“Television is a great place,” author Taffy Brodesser-Akner said about making the FX series adaptation of her novel Fleishman is in Trouble. Taffy’s debut novel became a New York Times bestseller and the TV rights were quickly snatched up, with the author getting to adapt her own work, serve as an executive producer, and also take the lead as showrunner. The eight-part series kicks off with a double-episode premiere on Thursday, November 17th, exclusively on Hulu. Taffy reunited with her fellow executive producers and the stars of the series during a recent press day, revealing how Fleishman is in Trouble went from the page to the screen (A video interview with Taffy Brodesser-Akner us included at the bottom of this story).
“Taffy's an insane quick study,” revealed executive producer Sarah Timberman about the author’s ability to quickly learn how to rearrange the elements of her novel, told in three parts, into eight episodes, learn how TV shows are produced, and lead the project. “ Sarah and her producing partner Susannah Grant had wrapped production on the Netflix series Unbelievable when the book fell into Sarah’s lap. “It is so bursting with humanity and insight and a sort of voracious appetite for life. And just uniquely honest portrayals of friendship and marriage, and it defies cliché or categorization. It’s not like anything, and so we both read it, and we were so excited, and we thought that, of course, she had to adapt it, and so she did.”
“She's so fast,” added Susannah Grant about Taffy’s workflow. “You give her an idea, and she's going to chew over that for a couple of days. And you'd wake up in California, and there'd be the fully fleshed-out version of this thing that was just a notion the night before.” It didn’t take long for Susannah to decide that Fleishman is in Trouble was the right project for her and Sarah to tackle next. “I read about the book, and I thought, ‘I’m going to read this book, maybe I’d like to adapt it.’ And then I got four pages in and said, ‘Yeah, I want to make it, but nobody can write this but her.’”
“At first, I didn’t think I could do it,” Taffy confessed. “I didn’t think that it was an option for me to do it, and then I have Sarah and Susannah over here calling me and saying that only I could do it, and I cannot tell you how short a distance it took me to believe that. And from then on, I would hear of nothing else. I feel like this story was so much a part of me. It was my first book, and I don’t know if I’ll ever do anything like it again, and I wanted to do everything. I would have held the boom if the union had let me. I was lucky to have people who are so supportive. FX thought it was a good idea. ABC Signature thought it was a good idea. I’m waiting ‘til it airs before I ask those people hard questions about why they thought that was a good idea, but I was very lucky to have a lot of trust placed in me, but it has a lot to do with Sarah and Susannah and their long history of making great things and taking incredible responsibility for people like me.”

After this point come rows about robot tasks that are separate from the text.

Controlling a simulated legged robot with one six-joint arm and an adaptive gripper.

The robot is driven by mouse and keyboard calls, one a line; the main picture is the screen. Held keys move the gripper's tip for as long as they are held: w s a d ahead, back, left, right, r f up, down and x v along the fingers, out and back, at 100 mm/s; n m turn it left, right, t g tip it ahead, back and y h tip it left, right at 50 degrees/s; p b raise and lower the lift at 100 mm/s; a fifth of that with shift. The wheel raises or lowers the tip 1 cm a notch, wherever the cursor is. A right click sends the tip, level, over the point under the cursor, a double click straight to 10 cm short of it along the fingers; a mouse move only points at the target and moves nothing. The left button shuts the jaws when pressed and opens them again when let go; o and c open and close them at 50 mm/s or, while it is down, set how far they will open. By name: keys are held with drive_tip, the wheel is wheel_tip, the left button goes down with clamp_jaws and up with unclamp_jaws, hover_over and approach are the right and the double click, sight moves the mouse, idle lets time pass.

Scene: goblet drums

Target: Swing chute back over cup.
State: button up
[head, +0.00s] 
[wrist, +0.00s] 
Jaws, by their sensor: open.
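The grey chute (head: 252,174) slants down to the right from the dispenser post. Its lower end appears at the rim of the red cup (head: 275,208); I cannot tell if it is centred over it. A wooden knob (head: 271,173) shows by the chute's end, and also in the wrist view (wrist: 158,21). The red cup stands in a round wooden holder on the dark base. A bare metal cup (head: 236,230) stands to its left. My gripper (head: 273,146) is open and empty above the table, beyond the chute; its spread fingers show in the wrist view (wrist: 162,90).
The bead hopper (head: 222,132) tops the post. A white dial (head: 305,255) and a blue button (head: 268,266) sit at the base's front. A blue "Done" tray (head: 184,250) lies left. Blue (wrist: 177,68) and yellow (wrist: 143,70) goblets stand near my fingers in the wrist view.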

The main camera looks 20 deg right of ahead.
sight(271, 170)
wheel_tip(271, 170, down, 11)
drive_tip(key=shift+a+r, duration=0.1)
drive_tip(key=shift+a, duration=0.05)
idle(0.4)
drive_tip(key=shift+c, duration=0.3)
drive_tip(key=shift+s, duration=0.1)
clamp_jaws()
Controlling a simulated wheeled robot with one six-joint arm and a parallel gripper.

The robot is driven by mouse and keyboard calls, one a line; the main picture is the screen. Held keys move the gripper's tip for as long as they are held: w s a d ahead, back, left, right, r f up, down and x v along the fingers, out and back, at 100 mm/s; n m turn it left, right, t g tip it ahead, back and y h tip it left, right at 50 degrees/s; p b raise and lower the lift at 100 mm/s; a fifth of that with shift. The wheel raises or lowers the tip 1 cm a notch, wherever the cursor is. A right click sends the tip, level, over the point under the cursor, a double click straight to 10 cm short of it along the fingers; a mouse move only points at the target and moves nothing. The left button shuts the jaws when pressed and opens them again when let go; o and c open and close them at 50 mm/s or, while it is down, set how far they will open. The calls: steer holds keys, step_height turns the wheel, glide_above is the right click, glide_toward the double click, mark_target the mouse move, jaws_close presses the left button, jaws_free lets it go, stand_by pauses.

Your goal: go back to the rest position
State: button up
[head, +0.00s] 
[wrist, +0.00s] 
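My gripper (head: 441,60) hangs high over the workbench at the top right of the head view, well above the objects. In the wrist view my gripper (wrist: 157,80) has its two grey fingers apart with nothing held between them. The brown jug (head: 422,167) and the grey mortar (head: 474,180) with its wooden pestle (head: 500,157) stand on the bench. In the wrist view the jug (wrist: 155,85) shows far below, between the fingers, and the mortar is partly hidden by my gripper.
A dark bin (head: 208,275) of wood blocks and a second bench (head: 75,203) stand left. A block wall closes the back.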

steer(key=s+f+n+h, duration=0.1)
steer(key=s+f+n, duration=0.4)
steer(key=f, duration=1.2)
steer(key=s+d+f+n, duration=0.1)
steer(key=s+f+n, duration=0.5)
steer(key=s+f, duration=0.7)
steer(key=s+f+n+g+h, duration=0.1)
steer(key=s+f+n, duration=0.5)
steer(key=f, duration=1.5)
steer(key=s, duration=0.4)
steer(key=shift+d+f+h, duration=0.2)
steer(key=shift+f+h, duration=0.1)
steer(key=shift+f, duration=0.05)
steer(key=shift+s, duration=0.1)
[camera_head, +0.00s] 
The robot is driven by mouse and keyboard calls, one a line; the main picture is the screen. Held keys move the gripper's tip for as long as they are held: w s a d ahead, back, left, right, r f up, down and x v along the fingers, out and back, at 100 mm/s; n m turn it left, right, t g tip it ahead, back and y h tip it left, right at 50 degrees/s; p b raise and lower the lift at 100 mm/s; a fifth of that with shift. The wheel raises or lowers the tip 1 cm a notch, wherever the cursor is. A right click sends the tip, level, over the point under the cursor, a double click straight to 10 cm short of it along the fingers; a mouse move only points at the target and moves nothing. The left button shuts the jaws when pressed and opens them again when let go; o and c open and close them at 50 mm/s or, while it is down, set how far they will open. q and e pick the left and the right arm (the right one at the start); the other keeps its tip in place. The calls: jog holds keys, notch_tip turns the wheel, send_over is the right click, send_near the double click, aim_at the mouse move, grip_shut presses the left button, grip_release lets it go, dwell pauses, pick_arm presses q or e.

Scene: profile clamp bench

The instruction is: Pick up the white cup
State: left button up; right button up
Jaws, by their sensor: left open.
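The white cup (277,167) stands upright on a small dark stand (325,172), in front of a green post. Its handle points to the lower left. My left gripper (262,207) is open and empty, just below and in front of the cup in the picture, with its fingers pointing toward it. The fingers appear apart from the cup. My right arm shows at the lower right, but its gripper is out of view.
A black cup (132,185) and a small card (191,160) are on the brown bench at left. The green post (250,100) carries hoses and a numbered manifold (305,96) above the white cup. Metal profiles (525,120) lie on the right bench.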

The series includes an all-star cast, with Jesse Eisenberg and Claire Danes starring as the recently divorced couple at the center of the story. “Our characters are viewed from each other's perspectives,” Eisenberg explained. “When Claire is viewed from my perspective, she appears ambitious to a fault, vindictive, negligent, and then when the show flips perspectives and you see me from her point of view, you have similar feelings towards me. One of the challenges that we faced was modulating how villainous and how heroic we are as actors. Goodness, sympathetic to make our characters or how kind of aloof to create our characters when you're in the perspective, the other person's perspective. So that was a very interesting challenge. Sometimes we would do scenes, then simultaneously do scenes from different perspectives and have to make these small modulations to try to have that effect.”
Toby Fleishman’s ex-wife Rachel is not an instantly likable character, but Claire Danes had already read the book and knew where the character was heading when the project came her way. “ I was doing reshoots for [The Essex Serpent] and reading this book when the offer came in,” Danes revealed. “So I was literally in a corset reading this, getting lost in between setups in this other story, a book that my best friend insisted that I read, actually bought for me with real urgency. It all felt a little cosmic and I didn’t choose it. It chose me, and I was already a big fan. So, it was an easy yes.”
Adam Brody’s character Seth, Toby’s longtime friend and a bit of a playboy, may not have scenes that approach the level of discomfort that Eisenberg and Danes endured, but he connected with the overall tone. “There's a definite melancholy to the whole show and book,” Brody shared. “I feel that about life, and I feel like as you get older and you're in your 40s, you're still asking the questions about who you are and where do you want to go, and you're still at a crossroads, and you still have a lot of lessons to learn, things to discover, and it's not just for people in their 20s.”
Like the novel, the series is narrated by Toby’s friend Libby Epstein, portrayed by Lizzie Caplan. “As audiences, we’re so willing to forgive a man in a family environment before we are willing to forgive a woman,” Caplan shared about the roller coaster of perception her character takes viewers through. “This whole show is gray area and nuance. Nobody is all the way good, and nobody is all the way evil. There are no heroes. There are no villains. It’s a very interesting time to try to tell a story like that in this day and age where everything is black and white. Everything is your team versus my team. Even in film, there’s the caped hero and the dirty villain. This is what we can process as a society right now, and that’s just not how life is. It’s not how people are.” Being the narrator also meant that Lizzy Caplan had one of the final jobs for an actor on the show. “I just finished last week the real tracks in the booth, and it was very sad to say those lines for the last time to where now I’m like texting Taffy, and I’m like, ‘Um, so the audiobook…’ I didn’t want to say them for the last time.”
For Taffy, hearing Lizzy Caplan recite the words she wrote and add her own artistic nuances to the character of Libby was very emotional. “The first time we ever heard her say any of the voice over, I burst into tears,” the author confessed. “Lizzy does such a great job with the voiceover, and she makes it into something that isn't drone of storytelling but its own character aside from the character that she plays, which we all loved.”
You’ll fall in love with Fleishman is in Trouble when it premieres exclusively on Hulu with two episodes on November 17th and subsequent episode releases on Thursdays through December 22nd.